TASK:
Using the data below, gather each line that includes the word "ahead".

DATA PROVIDED:
====================

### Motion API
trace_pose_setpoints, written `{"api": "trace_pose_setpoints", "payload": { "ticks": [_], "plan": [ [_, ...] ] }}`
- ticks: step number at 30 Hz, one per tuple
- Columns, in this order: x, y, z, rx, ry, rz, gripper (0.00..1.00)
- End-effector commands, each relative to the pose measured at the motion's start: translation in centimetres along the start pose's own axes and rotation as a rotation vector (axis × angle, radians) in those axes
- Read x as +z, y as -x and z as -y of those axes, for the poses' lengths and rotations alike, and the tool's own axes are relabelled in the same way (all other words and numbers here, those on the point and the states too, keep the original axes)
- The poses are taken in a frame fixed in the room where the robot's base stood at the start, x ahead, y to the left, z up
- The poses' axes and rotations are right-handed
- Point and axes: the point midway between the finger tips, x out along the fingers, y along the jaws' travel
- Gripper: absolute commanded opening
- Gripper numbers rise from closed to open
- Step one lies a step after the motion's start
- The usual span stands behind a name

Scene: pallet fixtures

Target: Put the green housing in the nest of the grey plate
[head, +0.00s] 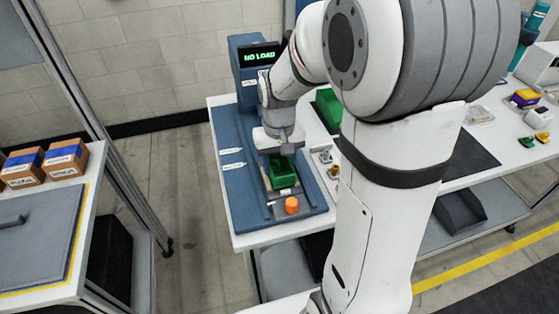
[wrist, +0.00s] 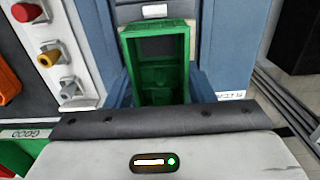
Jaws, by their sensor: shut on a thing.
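The green housing (head: 284,176) is an open, box-like part over the blue fixture in the head view. In the wrist view the housing (wrist: 158,42) is upright in the picture, its hollow side facing the camera. My gripper (head: 281,158) is shut on the housing; its blue-grey fingers show on both sides of the housing's lower part in the wrist view (wrist: 159,88). A grey surface, perhaps the grey plate (wrist: 128,13), shows beyond the housing. The nest is hidden, and I cannot tell whether the housing touches the plate.
The blue fixture (head: 237,190) has a display reading NO LOAD (head: 259,57) and an orange knob (head: 291,205) at its front. Brown boxes (head: 65,158) stand on the left table.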

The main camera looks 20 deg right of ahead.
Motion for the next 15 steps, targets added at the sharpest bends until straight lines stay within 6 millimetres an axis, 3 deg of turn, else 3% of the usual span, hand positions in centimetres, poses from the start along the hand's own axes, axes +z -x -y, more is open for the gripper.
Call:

====================

THE OUTPUT:
- The poses are taken in a frame fixed in the room where the robot's base stood at the start, x ahead, y to the left, z up
The main camera looks 20 deg right of ahead.

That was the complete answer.